The creep in of a dusty piano is one of the most grabbing intros, due to its softness and simplicity, that I've ever heard. All of the other instruments also creep and swirl into the soundscape. This includes guitar, strings, and drums. The strings take on the most dominating presence mid-song and seem to chronicle the building poignancy of Beatty’s catharsis.
“Bruises Off The Peach”
The strings maintain their core presence here leading into the vocals aligned with acoustic guitar strums. This song is an exercise in restraint to lift an ethereal set of vocals that deserve the majority of the sonic space. Drums do enter around the two minute mark with what sounds like a banjo, but they only exist as a solidifying rhythm rather than their own entity.
“Cinnamon Bread”
Here Gruska and Beatty solely bring the acoustic guitar from the prior song to the intro of this one.
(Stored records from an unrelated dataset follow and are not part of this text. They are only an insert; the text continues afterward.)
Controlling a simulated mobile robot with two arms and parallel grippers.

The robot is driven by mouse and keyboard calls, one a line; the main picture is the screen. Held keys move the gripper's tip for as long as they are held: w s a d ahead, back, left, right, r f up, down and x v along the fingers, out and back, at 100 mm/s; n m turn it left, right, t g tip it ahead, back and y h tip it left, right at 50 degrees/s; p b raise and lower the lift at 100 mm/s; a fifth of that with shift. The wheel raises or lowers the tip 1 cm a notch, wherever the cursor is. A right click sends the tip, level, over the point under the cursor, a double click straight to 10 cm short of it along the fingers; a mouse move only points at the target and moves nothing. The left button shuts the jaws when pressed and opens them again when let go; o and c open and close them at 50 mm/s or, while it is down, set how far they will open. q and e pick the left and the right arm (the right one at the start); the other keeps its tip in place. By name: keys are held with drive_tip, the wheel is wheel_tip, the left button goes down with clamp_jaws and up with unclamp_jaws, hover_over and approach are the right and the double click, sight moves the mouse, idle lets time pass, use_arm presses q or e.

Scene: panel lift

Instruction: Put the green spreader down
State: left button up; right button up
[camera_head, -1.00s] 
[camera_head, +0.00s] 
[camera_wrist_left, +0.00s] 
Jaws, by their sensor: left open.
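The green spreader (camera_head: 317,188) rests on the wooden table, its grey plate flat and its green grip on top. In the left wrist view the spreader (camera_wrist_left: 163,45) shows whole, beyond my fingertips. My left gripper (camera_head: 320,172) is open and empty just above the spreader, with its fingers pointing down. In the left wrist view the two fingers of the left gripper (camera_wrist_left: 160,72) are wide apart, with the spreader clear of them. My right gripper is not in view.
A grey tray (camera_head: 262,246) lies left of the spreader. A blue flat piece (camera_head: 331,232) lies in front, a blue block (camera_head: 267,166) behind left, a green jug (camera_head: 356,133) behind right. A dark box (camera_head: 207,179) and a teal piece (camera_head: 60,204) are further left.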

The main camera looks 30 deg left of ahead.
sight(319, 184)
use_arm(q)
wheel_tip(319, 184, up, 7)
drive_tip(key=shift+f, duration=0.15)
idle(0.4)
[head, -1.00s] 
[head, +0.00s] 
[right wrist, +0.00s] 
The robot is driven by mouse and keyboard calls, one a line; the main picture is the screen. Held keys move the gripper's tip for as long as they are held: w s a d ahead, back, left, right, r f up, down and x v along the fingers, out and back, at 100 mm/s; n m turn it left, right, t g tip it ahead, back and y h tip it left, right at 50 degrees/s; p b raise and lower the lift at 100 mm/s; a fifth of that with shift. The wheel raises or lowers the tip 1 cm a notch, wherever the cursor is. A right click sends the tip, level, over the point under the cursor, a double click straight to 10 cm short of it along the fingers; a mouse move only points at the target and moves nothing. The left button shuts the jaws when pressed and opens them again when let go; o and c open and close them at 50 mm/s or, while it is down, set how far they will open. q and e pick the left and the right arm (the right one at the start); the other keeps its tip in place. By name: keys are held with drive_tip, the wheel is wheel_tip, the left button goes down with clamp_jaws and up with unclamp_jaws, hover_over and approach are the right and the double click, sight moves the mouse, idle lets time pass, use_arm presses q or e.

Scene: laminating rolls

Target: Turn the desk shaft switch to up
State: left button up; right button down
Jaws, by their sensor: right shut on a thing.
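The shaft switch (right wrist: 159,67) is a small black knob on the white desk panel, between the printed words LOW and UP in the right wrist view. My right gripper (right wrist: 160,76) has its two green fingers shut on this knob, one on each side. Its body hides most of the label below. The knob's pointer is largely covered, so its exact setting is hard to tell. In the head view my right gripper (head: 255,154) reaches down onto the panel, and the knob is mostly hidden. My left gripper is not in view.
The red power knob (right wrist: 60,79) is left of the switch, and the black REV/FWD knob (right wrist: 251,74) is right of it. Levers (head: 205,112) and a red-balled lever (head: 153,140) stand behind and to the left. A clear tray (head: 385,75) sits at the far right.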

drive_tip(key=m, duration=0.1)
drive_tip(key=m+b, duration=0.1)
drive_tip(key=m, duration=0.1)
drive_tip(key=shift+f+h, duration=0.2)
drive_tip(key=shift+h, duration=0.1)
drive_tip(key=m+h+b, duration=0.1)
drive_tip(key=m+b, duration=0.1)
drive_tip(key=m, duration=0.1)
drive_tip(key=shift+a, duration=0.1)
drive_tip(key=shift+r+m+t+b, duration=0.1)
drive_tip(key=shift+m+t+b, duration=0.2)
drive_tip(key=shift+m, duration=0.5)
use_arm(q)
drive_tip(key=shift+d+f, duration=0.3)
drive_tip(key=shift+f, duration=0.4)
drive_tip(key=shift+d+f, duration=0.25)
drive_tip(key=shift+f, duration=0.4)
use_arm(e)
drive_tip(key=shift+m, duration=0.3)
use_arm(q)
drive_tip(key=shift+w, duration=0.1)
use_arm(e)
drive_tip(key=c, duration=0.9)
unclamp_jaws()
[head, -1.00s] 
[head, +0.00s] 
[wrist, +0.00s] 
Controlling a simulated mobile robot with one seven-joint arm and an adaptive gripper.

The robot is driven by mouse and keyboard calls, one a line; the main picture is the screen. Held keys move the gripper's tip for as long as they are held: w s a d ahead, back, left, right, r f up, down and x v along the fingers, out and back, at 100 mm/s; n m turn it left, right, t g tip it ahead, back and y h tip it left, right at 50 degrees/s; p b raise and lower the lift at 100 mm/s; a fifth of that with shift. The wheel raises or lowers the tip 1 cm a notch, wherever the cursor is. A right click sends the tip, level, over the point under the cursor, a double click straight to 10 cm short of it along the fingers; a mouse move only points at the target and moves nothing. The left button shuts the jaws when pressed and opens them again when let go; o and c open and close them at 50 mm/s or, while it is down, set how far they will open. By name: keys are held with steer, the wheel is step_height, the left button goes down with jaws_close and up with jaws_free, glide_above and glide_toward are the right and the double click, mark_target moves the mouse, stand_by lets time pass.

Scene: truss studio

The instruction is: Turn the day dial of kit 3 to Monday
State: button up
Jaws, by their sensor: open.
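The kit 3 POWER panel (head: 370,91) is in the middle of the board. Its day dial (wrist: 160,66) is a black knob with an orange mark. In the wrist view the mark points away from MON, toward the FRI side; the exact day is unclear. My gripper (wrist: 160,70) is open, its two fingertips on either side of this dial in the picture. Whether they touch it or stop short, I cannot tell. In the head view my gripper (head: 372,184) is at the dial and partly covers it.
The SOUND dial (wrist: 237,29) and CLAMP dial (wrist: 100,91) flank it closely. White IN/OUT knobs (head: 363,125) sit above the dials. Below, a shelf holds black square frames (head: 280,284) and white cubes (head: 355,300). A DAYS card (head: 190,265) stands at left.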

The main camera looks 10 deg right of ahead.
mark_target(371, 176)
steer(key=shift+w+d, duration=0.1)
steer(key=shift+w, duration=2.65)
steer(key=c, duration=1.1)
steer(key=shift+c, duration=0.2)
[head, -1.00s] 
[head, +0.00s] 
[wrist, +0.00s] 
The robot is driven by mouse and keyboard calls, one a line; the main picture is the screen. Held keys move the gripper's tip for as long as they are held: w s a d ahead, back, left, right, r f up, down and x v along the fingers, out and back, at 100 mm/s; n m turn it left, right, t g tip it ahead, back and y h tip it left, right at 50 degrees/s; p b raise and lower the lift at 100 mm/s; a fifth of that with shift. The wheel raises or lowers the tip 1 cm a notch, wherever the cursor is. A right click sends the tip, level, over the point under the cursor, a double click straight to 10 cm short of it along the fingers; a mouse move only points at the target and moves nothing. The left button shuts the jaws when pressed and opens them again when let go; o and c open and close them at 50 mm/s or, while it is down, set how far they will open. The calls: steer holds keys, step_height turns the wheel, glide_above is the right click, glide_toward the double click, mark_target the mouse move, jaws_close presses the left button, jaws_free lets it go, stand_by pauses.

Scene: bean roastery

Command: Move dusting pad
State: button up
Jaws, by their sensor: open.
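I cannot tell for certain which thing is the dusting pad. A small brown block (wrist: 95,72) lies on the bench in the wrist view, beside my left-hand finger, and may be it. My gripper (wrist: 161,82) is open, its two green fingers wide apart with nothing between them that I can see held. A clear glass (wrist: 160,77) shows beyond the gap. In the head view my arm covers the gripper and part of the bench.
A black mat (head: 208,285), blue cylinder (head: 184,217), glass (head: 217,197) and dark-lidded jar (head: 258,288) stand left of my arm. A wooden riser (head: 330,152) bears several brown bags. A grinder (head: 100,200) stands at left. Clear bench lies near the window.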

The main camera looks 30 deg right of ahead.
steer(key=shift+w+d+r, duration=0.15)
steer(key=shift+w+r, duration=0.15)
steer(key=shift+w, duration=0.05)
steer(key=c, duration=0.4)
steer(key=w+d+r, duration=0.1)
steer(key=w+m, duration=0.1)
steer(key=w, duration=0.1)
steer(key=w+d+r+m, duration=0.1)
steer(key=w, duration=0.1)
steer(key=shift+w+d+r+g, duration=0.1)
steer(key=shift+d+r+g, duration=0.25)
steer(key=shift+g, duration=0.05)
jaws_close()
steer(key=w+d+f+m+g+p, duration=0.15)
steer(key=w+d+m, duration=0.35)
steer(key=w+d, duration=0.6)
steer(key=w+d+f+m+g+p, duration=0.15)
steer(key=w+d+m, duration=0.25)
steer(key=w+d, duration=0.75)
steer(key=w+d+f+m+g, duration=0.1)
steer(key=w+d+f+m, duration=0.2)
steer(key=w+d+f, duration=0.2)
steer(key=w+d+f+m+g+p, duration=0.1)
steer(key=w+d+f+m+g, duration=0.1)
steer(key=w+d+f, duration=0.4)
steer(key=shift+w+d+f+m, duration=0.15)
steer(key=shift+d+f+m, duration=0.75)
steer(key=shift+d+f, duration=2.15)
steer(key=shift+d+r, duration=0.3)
They slide it into glittering piano mid-first-verse creating an equilibrium of heart centered instrumental sounds and floating thoughts of shimmer. The song feels like it expands like a slowly filling balloon that gets almost to the limit of popping via some electric guitar sounds at the end, but it never quite gets to an explosion.
“Andromeda”
The best song on the album arrives as a full release after much build up. Instead of singular noises, your ears are met with spacial synths that feel derived from a flying saucer that get smoothed by acoustic strums. When the hook arrives, the soundscape becomes the least rhythmic and most atmospheric thus far. That’s because the lyrics explore a spin out that gets calmed by a perspective on patience. Beatty signs with the faith that things will realign themselves. The end of the song releases out of the final hook into an instrumental solo build that sounds like the sun peeking through the clouds in the middle of rainfall.
“Bright Red”
Here, Gruska and Beatty return a bit to the old tape feel of the intro, which also feels like the morning after the spin out. It sounds like morning fog appearing outside the window while you’re sipping a cup of strong coffee. Then, as the song moves, some flute-like sounds poke through in a way like never before on the album yet. The calm becomes more complicated.
“Hunter”
This is the strangest song on the album and seems to mark a serious contemplation by Beatty. There is no apparent regard for structure, but rather, it’s a poem with an instrumental background. Multiple guitars layer swirl within each other and the song sounds like a campfire in the evening. The sounds at the beginning contain a bit of brightness, but by the end seem to fully sneak into the night. The jazz drums that arrive around the 3:45 mark feel like the moon's reflection bouncing off a lake.
“White Teeth”
Another song that feels like morning comes next, but this time like a morning drive on the open highway which ends at a beautiful rural home for a family gathering. The strings re-enter on the hook regaining their same initial presence they had on “Bruises Off The Peach.” These two songs seem to be in conversation with each other everytime I listen and I still haven't figured out why.
“Multiple Endings”
The melancholy, which reappears here, feels more centered. It’s the clearest piano ballad of the album. It arrives as a slow build to the album’s conclusion and does a perfect job of letting Beatty’s croons take center stage. The added element of a horn, for the first time in the background, grounds this lingering track with the perfect level of guttural synergy.
“Little Faith”
We arrive on what feels like a front porch in the evening with a whiskey glass and intriguing conversation. The album doesn’t end, but continues even as it concludes. Guitar and piano take control and allow for deep breaths and layered swoons. Then, just as the true ending appears, a sweet organ lifts us away accompanied by soothing falsetto.